Earnings losses season is picking up steam and the growing trend is the announcement of more job cuts.
- The actions include the elimination of approximately 8K positions within the company, which is expected to be largely completed by March 31. The positions to be eliminated will impact all levels of the company, and the impact on geographic locations will vary.
- The reduction total includes approximately 850 positions expected to be eliminated under a voluntary separation plan started late last year.
- The company expects to recognize a charge in excess of $300M in the first quarter of 2009 for severance and related costs associated with the reduction.
- Will extend pay increases through 2009, suspending 401(k) match programs and tuition reimbursement for 2009
- Believe 2009 will be the weakest year for economic growth in the post-World War II period, but sees US as the first major economy to pull out of recession, sometime in second half of 2009.

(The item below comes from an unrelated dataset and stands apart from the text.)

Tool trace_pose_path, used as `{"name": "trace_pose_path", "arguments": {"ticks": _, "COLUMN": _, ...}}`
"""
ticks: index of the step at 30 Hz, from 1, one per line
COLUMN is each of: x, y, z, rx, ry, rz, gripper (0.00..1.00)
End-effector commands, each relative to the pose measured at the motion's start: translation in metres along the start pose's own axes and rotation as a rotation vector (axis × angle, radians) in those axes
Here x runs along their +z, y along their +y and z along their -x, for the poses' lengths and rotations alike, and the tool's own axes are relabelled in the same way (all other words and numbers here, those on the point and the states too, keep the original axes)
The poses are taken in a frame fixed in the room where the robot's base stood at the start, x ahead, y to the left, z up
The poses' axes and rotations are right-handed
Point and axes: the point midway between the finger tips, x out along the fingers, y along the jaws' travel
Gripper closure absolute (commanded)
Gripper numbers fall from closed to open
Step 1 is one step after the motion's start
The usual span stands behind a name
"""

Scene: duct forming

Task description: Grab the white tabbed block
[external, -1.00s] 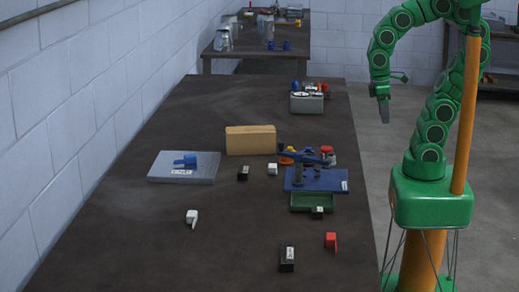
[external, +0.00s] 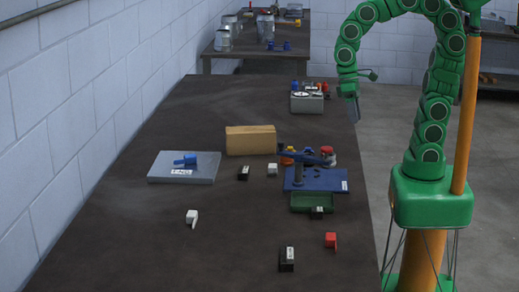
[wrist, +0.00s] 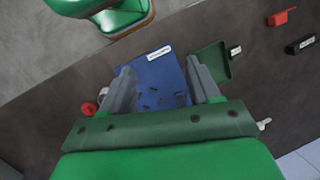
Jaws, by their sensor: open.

- CAT Financial write-offs, net of recoveries, for the year ended December 31, 2008, were $121M (0.48% of average retail portfolio) compared to $68M (0.31% of average retail portfolio) for the year ended December 31, 2007. The increase in write-offs is primarily attributable to North America.
- CEO: “Fourth-quarter costs included transitional expenses as we moved to lower volumes and initiated production cuts. In addition, Financial Products results were impaired by financial market turbulence. It is now clear that we need to sharply lower our production and costs, and aggressive actions were triggered in December.”